中国4000年の不思議

それは不思議な行進だった。

香港に近いとある小さな都市での事だ。帰国する日の早朝6時前に僕はそこでハンバーガーとコーヒーを食べる事が出来る唯一の24時間OPENのケンタッキーに向かっていた。まだあたりは暗闇で路地の屋台の準備がようやく始まったばかりで昔懐かしい「煉炭」に火を起こしたばかりの香りが路地から香っていた。昭和30年代の香りである。

ケンタッキーに向って歩いていると鉄筋コンクリートを壊しているような音が聞こえ始めた。なんだこんな早朝に工事してクレームは来ないのかな?なんて思って歩いているとその音はだんだん大きくなっていく。中国はわからないところがまだ多いから徹夜で工事しているのだろうな。と想像しながら歩いていると前方の左側の路地から白い帽子をかぶったおじさんたちの行列が「ぬっ」と現われた。どきっとして立ち止まってしまう。その行列は8人ばかりのおじさんの行列で白い服に先頭のおじさんが白い帽子あとは青の帽子をかぶっていた。右腕に黒の腕章がお葬儀を思いださせる。目を見張ったのは先頭のおじさんが「キョンシー」を止めるお札のようなものをバラまきながら早足で歩いているのだ。もう不気味である。何が起こったんだ?異空間にでも入ったのか?

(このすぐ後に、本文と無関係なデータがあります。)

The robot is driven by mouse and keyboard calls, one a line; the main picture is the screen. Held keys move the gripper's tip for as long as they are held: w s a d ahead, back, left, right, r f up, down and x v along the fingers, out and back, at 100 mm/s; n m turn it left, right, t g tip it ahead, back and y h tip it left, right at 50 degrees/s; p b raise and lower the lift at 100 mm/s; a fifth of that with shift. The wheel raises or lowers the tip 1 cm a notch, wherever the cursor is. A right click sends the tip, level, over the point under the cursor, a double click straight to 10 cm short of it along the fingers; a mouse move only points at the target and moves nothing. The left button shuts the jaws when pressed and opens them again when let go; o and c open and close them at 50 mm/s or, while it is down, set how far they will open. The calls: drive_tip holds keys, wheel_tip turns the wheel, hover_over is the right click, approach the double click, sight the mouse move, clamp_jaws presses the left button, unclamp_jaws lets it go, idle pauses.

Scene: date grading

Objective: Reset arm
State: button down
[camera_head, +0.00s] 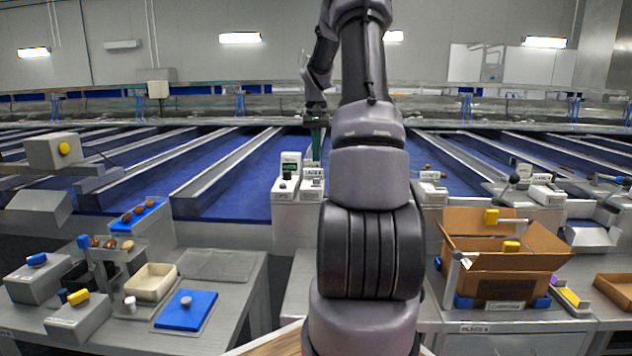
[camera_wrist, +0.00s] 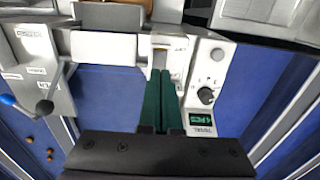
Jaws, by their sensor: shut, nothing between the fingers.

その写真の行列の10メートルほど後から今度は白い服を頭からまとった20名ほどの行列が続いて出てくるではないか?思わず後ずさりをしてしまう。コンクリートを破壊する音はどんどん大きく激しくなってくる。いったい何なんだ?その白装束の行列から遅れる事10メートル、今度は大きな銅鑼を3個ほど載せたリヤカーが出てきた。リヤカーの上ではおじさんが3名のっており銅鑼をたたく決まりごとがあるらしくあるリズムの元に大音響とともに僕の目の前を過ぎていく。なんという風景だ。キョンシー映画にもカンフー映画にもこんなシーンは出てこなかった。僕はスマートホンの写真をやっと最初の一枚は取れたがあとはとることを忘れてこの不思議な行列に見入っていた。

いったい何なんだろう?なんの意味があるのだろう?不思議だ。足早にこの行列は僕の前から、まだ暗闇が支配する夜明け前の路地に吸い込まれて消えていった行った。

中国4000年の不思議である。